Italy's Ferrero and U.S.-based Hershey Co are considering a bid for chocolatier Cadbury Plc
The two were asked by the UK Takeover Panel to clarify their intentions after Reuters and other media reported that they were discussing a joint bid, news which pushed Cadbury's shares to their highest level in nearly a month.
Cadbury said it would give proper consideration to any serious offer that delivers full value for the company, but stressed it has yet to receive such a bid. Cadbury has dismissed Kraft's offer as derisory.
The Ferrero and Hershey statements gave no hint that they might be working together on a joint bid. Analysts and investors doubt the two could rival the hostile cash-and-share offer from Kraft, though Cadbury could use interest from Hershey and Ferrero to extract a higher bid from Kraft.
What it means for Kraft is if they are going to want to sign, seal and deliver this, they are going to have to up their bid, said Edward Jones analyst Jack Russo.
Investors also expressed doubts.
It's a very long shot, and we would be very surprised if they got involved, said one top-10 Cadbury investor speaking on condition of anonymity, referring to Hershey and Ferrero.
A Kraft spokeswoman said the Oreo cookie and Velveeta cheese maker stood by its own offer on Wednesday, but declined to comment further on the company's strategy. Chief Executive Irene Rosenfeld had so far succeeded in lowering Cadbury investors' hopes for a big sweetener to the deal.
We remain confident that we are absolutely the best, most logical partner for Cadbury, spokeswoman Perry Yeatman said.
Cadbury shares rose above 800 pence for the first time in almost a month to a high of 802-1/2p before easing to 798.5p, up 1.3 percent, in London dealings. The shares traded at more than a 10 percent premium to Kraft's offer, which currently values Cadbury shares at 721p.
On the New York Stock Exchange, Kraft shares were down 0.6 percent at $27.47 and Hershey shares were down almost 1.2 percent at $37.96.
For a graphic comparing Cadbury, Kraft and Hershey, click: http:/graphics.thomsonreuters.com/119/EZ_CDKFHS1109.gif
KRAFT COULD BATTLE WITH FORMER EXECUTIVE
The cost to protect Hershey's debt with credit default swaps doubled on Wednesday after reports of a possible bid.
If Hershey came in as part of a counterbid, Kraft would be battling with one of its former executives in Hershey CEO David West. West left Kraft in 2001 and worked under yet another former Kraft executive, Richard Lenny, before replacing Lenny as Hershey CEO in 2007.
The Wall Street Journal reported at the time that representatives of the charitable trust that controls Hershey met with Cadbury Schweppes Plc about a possible deal without bringing in Lenny. The discussions occurred shortly before Cadbury split off its drinks business to focus on confectionery.

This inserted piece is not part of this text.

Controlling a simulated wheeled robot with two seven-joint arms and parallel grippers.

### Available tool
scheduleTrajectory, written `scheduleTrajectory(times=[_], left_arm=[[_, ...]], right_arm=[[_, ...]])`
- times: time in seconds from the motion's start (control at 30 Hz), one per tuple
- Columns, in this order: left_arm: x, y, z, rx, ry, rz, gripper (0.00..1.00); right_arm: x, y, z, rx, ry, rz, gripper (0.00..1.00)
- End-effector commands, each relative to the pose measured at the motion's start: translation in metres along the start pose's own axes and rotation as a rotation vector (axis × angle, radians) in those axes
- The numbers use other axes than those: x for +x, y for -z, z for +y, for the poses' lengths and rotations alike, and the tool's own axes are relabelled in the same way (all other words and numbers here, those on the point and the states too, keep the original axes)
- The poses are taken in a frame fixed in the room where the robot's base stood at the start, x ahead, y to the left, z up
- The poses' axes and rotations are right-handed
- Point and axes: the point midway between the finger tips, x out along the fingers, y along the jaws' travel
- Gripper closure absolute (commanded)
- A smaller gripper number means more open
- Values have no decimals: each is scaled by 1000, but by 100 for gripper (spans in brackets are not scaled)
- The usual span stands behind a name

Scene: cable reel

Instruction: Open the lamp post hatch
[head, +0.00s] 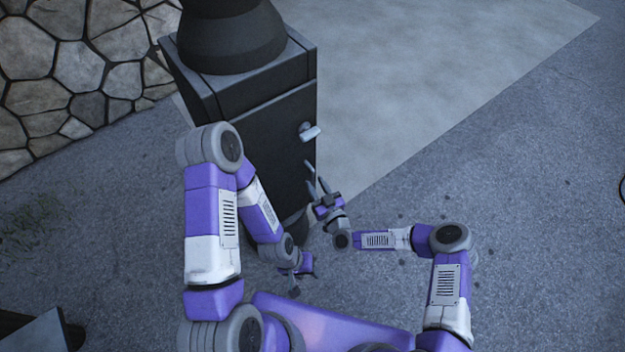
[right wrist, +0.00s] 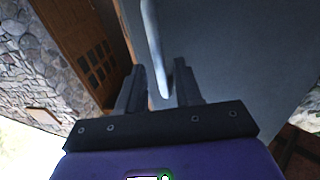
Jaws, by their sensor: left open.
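The lamp post (head: 232,45) has a dark, box-shaped base at the upper middle of the head view. Its hatch (head: 265,138) is the dark front panel and looks closed. A pale handle (head: 311,132) sticks out near the hatch's right edge. My right gripper (head: 315,174) is open just below the handle, its fingers pointing up towards it. In the right wrist view the handle (right wrist: 152,45) is a long pale bar, its lower end showing between the two spread fingers (right wrist: 160,85). My left gripper (head: 301,268) is open, low by the foot of the post, partly hidden by my arm.
A stone wall (head: 70,75) stands behind the post at the left. Paler paving (head: 430,75) lies to the right of the post, with open grey ground (head: 540,220) beyond. A dark object (head: 35,330) shows at the lower left corner.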

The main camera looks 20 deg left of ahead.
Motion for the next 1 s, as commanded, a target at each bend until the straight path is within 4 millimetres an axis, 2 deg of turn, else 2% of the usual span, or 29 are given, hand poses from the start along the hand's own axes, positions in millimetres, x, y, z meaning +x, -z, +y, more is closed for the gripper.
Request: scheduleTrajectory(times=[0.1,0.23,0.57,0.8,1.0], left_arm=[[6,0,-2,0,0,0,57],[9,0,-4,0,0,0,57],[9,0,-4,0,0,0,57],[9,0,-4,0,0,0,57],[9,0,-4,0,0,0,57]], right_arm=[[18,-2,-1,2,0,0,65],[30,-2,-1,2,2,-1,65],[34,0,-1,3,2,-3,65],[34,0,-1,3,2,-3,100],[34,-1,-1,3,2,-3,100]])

Analysts noted that Kraft took months to agree on a $9.2 billion loan for its Cadbury bid. Ferrero-Hershey would have to fund the bid with debt rather than equity, as Ferrero is privately owned and Hershey controlled by the Hershey Trust.
It's not impossible, but we would be skeptical, said analyst Alex Molloy at brokers Credit Suisse.
OBSTACLES OF TRUST
Hershey is much smaller than Cadbury and has high debt, and control by the trust raises complications, while the secretive Ferrero has made few acquisitions.
The Hershey Trust needs to ensure that it can meet its charitable purposes and protect its long-term income ... It will probably act conservatively and won't want to see Hershey overpay and take on a lot of leverage for an acquisition, said a lawyer at a top-10 London law firm.
The Trust has also said that Pennsylvania law requires it to maintain control over Hershey.
Traders speculated that a break-up of Cadbury would be a likely scenario if Hershey and Ferrero pressed ahead and won out.
Ferrero would want Cadbury's European chocolate business, while Hershey could take the international operations, one trader said, adding that the fact that the two groups might need to team up for a bid complicated matters.
JP Morgan is advising Hershey and is likely to provide financing to support its client, while Rothschild is advising Ferrero, according to sources close to the situation.
Kraft first disclosed its cash and shares offer for Cadbury in early September, and the rebuffed U.S. group turned hostile with its bid on November 9, with Cadbury again rejecting it.
Most analysts and investors expect Kraft to have to raise its bid for Cadbury, the world's second-largest confectionery company after Mars-Wrigley, to 800p or above to succeed, and Credit Suisse's Molloy expects it would have to pay 820-830p.
Kraft has 28 days, or up to December 7, to publish its official offer document, which would then trigger a 60-day bid timetable under UK takeover rules. That would give Ferrero-Hershey until early February to come up with any rival bid for Cadbury.